This blog survival tale begins where Fixer Upper Part Two ended. When Hayes was about 18 months old, Pete’s dad surprised us by expressing interest in meeting his grandson and seeing our house. I remember it as the fun visit and Frog’s Farewell.
Frog Is Chugging Out
We were delighted he wanted to make the long trip to Albuquerque from the western Chicago suburb where he lived. Grampa Frog decided to take the train. On the Amtrak Southwest Chief, it is a minimum of 25 hours and 29 minutes one-way from LaGrange, Illinois to Albuquerque, New Mexico. He was about 80 years old. Anyone who has traveled long distances on Amtrak will appreciate his effort as an elder to meet Hayes and spend time with us.
It was a blustery spring day when Pete’s dad arrived at the train station in downtown Albuquerque. I knew it would be sad to see him get off the train without his “bride” (his pet name for Noma). She passed away when Hayes was only two weeks old. I wrote about her in Entrances And Exits.

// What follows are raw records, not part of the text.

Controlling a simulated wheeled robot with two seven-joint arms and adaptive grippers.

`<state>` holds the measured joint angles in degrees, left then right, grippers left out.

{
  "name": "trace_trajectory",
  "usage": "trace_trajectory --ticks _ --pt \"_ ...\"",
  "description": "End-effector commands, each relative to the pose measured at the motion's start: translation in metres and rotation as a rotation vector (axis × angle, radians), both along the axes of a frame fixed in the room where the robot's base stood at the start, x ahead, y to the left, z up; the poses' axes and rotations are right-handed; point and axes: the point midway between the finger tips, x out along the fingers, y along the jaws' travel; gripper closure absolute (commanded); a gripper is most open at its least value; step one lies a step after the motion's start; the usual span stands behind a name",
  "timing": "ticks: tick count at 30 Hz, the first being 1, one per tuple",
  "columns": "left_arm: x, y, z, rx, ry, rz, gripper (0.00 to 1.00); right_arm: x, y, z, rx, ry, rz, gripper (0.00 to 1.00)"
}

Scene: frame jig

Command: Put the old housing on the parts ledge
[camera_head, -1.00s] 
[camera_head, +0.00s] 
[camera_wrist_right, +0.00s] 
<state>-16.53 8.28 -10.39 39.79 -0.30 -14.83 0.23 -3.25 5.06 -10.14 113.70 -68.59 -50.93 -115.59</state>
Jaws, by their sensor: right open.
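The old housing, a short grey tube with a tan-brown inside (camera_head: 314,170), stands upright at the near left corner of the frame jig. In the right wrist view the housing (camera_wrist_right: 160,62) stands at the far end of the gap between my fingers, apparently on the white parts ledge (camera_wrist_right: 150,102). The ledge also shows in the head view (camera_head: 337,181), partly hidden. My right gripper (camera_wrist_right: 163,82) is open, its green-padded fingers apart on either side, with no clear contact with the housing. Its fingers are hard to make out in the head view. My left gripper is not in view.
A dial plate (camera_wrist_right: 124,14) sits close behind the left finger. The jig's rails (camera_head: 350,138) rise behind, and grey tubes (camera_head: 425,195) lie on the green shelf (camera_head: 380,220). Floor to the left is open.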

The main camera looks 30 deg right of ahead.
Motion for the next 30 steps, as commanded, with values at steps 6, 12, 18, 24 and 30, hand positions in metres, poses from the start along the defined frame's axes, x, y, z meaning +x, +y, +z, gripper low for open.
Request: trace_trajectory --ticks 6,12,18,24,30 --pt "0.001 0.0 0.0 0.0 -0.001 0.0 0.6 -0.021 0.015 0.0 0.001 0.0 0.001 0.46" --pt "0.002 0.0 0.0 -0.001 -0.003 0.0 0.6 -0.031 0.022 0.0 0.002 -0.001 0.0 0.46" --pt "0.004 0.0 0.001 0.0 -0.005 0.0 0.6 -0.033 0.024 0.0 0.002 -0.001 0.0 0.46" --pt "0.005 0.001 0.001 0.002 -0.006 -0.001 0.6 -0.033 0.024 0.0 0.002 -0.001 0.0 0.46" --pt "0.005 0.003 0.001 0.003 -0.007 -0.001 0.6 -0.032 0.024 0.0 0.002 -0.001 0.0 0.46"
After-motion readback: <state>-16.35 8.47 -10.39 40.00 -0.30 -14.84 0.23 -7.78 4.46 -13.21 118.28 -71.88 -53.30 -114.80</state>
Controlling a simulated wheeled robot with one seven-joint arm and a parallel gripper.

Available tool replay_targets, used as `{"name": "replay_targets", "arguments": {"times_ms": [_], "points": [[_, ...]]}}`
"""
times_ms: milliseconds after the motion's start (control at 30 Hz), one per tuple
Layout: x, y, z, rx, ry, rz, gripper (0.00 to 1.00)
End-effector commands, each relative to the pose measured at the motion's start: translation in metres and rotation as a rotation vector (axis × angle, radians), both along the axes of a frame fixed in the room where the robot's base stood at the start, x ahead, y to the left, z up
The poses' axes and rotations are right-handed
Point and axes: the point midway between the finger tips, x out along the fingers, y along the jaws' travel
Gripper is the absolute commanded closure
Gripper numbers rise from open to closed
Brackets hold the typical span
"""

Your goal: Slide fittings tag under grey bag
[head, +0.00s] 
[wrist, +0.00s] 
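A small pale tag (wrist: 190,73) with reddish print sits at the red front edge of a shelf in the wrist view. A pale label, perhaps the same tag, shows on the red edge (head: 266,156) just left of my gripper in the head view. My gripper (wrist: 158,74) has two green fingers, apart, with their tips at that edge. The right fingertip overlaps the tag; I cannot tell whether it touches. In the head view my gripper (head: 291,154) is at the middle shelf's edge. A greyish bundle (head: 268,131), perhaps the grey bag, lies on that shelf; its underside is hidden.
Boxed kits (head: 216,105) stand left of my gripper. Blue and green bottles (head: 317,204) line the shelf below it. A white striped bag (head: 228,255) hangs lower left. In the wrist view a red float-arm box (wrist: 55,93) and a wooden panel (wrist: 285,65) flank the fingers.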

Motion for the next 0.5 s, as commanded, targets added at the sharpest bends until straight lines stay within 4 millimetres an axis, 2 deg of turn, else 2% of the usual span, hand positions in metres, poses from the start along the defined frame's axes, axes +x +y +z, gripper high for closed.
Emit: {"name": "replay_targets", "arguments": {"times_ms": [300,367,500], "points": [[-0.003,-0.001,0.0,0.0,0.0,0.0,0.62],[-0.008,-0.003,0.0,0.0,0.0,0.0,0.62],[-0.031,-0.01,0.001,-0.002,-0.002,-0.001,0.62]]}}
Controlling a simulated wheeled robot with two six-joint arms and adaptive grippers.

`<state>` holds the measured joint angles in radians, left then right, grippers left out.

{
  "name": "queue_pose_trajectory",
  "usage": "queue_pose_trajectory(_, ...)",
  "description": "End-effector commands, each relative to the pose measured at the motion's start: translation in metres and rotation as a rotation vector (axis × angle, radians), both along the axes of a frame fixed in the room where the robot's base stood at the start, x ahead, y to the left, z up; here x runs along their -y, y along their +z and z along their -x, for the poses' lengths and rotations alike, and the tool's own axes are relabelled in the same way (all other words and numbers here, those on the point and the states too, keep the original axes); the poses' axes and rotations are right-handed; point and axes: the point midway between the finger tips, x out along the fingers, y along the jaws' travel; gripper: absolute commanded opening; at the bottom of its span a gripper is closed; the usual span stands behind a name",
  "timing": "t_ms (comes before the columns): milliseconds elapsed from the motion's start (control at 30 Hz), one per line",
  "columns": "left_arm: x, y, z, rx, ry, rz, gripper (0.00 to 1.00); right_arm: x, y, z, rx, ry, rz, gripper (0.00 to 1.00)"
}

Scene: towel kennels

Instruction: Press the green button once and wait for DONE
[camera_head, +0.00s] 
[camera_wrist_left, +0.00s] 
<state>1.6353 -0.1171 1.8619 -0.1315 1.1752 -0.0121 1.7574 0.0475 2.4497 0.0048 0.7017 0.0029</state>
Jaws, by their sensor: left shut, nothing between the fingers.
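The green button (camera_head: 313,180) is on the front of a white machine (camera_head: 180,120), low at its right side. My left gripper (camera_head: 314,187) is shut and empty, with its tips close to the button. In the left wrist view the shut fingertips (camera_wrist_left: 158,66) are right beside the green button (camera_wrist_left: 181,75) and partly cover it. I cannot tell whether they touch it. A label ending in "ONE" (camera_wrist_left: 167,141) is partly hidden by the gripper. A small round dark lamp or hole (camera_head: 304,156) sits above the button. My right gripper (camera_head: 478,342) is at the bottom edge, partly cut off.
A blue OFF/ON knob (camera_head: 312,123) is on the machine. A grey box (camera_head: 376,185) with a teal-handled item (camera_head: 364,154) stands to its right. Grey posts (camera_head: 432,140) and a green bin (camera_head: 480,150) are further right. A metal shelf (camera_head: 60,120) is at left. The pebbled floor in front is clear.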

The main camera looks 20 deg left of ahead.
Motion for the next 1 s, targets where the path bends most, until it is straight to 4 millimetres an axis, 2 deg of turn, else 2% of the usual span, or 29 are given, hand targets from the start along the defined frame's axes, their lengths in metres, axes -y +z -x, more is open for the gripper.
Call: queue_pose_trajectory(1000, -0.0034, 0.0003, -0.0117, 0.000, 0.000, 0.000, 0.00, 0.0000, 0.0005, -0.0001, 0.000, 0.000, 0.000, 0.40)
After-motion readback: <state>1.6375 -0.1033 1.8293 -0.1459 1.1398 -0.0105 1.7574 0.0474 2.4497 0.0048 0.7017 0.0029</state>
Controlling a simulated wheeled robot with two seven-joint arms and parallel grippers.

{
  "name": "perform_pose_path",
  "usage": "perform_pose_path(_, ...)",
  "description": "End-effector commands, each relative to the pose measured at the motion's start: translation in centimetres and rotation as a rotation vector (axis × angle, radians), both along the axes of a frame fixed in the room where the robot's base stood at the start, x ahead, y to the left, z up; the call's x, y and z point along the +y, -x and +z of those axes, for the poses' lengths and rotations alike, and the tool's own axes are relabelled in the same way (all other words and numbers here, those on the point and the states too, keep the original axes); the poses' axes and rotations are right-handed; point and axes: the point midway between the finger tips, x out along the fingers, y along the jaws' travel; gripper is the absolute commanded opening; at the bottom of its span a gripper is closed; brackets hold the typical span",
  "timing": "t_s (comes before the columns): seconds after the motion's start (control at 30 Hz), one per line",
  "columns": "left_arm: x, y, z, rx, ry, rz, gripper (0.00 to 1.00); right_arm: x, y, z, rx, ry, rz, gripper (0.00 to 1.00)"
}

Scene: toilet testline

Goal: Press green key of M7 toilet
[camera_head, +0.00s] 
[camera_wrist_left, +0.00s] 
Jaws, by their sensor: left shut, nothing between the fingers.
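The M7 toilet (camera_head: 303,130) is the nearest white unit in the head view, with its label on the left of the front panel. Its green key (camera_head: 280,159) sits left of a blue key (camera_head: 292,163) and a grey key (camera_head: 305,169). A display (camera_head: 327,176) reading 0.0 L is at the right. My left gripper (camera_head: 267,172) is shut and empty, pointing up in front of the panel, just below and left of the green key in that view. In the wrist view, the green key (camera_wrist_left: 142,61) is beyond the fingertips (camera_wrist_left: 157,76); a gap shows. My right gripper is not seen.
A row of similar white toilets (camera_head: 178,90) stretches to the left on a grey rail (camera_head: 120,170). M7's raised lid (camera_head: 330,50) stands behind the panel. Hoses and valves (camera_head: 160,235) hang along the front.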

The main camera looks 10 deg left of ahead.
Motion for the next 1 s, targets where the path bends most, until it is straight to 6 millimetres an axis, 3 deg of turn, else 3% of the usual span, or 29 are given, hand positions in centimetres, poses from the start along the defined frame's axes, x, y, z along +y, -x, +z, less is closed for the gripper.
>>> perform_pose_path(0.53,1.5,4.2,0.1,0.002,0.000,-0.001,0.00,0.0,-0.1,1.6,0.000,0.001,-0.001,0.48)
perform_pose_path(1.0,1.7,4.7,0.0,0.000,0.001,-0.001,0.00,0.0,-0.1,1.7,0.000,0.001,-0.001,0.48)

Since there was a forty-five-minute safety check in Albuquerque, many people got off the train to admire and buy the American Indian jewelry and other crafts and fast-food items the vendors sold from the train station platform.

People also liked stretching their legs and enjoying the fresh New Mexico air before the train continued to the next destination. Through the masses of people, we barely recognized the unhealthy-looking Grampa Frog. Way too thin for his 6-foot stature; sharp bone points screamed something was seriously wrong. Although Pete and I were shocked by his outward appearance, we did not make any comments about how thin, tired, and worn out he looked. We hugged him and introduced him to Hayes, the only male grandson to carry on the Fuller name.
Grampa Frog And Hayes
Hayes enjoyed playing with his only living grandparent. It was the second time Pete’s dad had visited us over thirteen years. He expressed that he just wanted to spend time with our family and preferred not to do the tourist thing.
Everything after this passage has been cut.